Wednesday, April 21, 2010

Greater Is He

Perhaps I am an attention hog. I try to be a quiet attention hog. I’ve always been hopeful that no one knows this, though now you all do. I need love, positive reinforcement, warm fuzzies.

The entertainment business has never intrigued me in the least. I have far too many flocks of butterflies in my innards for it to appeal. But I so love the lyrics to Chris Sligh’s “Empty Me” because they absolutely represent the lesson I most need to learn:

“Empty me of the selfishness inside, every vain ambition and the poison of my pride and any foolish thing my heart holds to, Lord, empty me of me so I can be filled with you.”

I’ve read my Bible and I’ve heard the Sunday school teacher. My intellect knows the lesson: God wants to be my source of all – every need, want and desire – and He will provide. He does His best work in my life when I am desperately seeking Him.

So why does my heart crave what I get from people? Why do I need to hear good things from my friends? Why do I forget to just keep taking it to Jesus for His loving attention?

This morning I was feeling particularly “needy”. And I was talking to Jesus about this very thing and asking His forgiveness for being so stubborn. And I sat down at the computer and I hit “send and receive” and I received a precious email that gave me what I needed and so much more.

This time at least I had the good sense to first of all thank and praise God for it.

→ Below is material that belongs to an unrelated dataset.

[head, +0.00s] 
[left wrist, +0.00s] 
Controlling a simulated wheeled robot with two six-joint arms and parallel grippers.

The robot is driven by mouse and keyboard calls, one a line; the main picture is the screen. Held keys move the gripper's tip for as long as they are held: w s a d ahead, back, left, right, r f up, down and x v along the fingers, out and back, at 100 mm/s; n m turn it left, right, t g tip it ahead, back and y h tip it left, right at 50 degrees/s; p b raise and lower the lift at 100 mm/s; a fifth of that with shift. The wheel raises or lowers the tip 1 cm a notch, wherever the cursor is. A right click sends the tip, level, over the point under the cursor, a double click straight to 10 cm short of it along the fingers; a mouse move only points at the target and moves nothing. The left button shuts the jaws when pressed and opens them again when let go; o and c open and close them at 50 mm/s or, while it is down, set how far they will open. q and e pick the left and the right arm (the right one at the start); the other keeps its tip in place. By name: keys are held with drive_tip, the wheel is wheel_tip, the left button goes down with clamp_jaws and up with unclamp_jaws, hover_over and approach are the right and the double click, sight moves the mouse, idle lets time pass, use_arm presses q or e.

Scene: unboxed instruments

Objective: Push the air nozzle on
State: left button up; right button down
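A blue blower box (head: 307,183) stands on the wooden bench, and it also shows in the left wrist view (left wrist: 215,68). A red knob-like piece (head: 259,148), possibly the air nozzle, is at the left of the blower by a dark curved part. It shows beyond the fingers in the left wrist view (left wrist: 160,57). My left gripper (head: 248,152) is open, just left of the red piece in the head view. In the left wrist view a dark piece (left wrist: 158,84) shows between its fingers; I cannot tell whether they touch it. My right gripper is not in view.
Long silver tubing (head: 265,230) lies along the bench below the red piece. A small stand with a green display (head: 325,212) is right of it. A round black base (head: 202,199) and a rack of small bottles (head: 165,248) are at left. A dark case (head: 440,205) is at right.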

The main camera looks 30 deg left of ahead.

And I sat for a while and basked in the glow of feeling good. Then, guess what I did?

Of course. I began to think “who can I tell?” Because it wasn’t enough for me to feel good. I needed for someone else, not to feel good with me, but to reinforce and tell me how I deserved that email.


I struggle with pride. I’m quite open about it, but I always add “not that I think I’m better than anyone else! I just like attention.” But isn’t it all the same thing? Doesn’t it all boil down to putting me first? Doesn’t matter at that point whether I put Jesus or other people second because I’ve already messed up the order!

Two sweet friends shared a scripture with me this past weekend and, because God’s Word never returns void, it took! (I kept my email to myself) And for that same reason, I’ll share it with you.

John 3:30
He must become greater; I must become less.